What you should do = Read the listing below and copy out every line that holds "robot".

Material =
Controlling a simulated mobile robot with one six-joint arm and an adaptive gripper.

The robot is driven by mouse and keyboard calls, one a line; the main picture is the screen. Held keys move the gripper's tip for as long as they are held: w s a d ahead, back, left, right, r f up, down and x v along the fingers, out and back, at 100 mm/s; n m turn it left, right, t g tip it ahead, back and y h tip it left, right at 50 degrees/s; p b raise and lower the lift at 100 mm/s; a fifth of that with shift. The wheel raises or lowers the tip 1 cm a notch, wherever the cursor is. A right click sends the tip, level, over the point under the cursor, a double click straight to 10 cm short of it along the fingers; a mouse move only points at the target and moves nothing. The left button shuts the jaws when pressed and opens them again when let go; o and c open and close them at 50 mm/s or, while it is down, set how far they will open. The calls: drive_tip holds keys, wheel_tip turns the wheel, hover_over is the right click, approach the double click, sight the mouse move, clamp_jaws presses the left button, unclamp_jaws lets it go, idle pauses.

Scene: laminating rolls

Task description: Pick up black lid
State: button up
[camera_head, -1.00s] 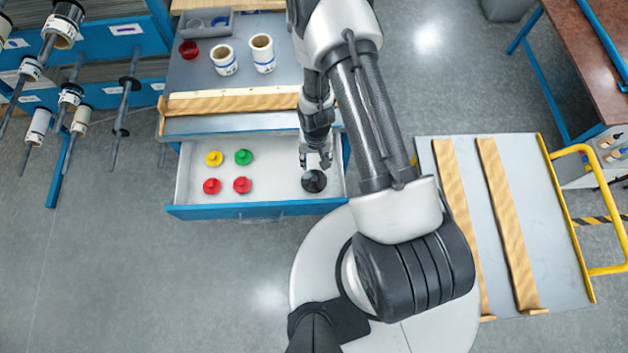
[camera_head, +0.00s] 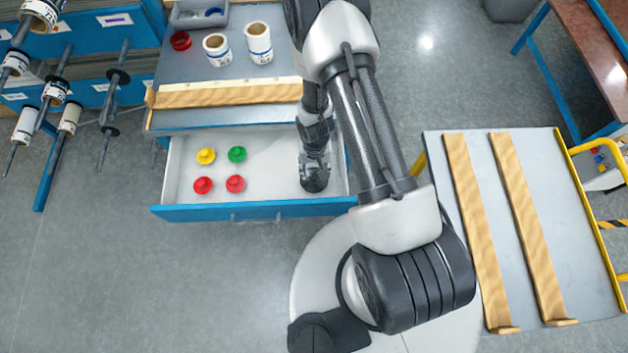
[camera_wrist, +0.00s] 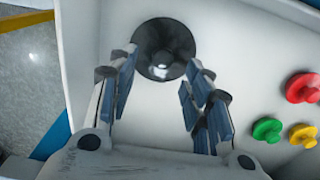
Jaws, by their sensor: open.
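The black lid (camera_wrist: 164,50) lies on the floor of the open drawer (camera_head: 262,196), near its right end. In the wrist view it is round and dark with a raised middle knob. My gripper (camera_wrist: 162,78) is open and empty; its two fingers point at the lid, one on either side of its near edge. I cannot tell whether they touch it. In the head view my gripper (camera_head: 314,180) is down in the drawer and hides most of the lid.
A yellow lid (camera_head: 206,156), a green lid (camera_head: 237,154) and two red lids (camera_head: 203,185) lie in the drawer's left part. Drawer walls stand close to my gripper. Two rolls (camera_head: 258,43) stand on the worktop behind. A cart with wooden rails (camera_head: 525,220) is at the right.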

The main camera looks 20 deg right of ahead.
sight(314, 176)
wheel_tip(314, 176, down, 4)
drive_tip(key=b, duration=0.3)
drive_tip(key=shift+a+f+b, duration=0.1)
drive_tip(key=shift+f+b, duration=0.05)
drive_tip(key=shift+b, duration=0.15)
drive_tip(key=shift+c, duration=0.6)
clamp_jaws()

Correct answer =
Controlling a simulated mobile robot with one six-joint arm and an adaptive gripper.
The robot is driven by mouse and keyboard calls, one a line; the main picture is the screen. Held keys move the gripper's tip for as long as they are held: w s a d ahead, back, left, right, r f up, down and x v along the fingers, out and back, at 100 mm/s; n m turn it left, right, t g tip it ahead, back and y h tip it left, right at 50 degrees/s; p b raise and lower the lift at 100 mm/s; a fifth of that with shift. The wheel raises or lowers the tip 1 cm a notch, wherever the cursor is. A right click sends the tip, level, over the point under the cursor, a double click straight to 10 cm short of it along the fingers; a mouse move only points at the target and moves nothing. The left button shuts the jaws when pressed and opens them again when let go; o and c open and close them at 50 mm/s or, while it is down, set how far they will open. The calls: drive_tip holds keys, wheel_tip turns the wheel, hover_over is the right click, approach the double click, sight the mouse move, clamp_jaws presses the left button, unclamp_jaws lets it go, idle pauses.

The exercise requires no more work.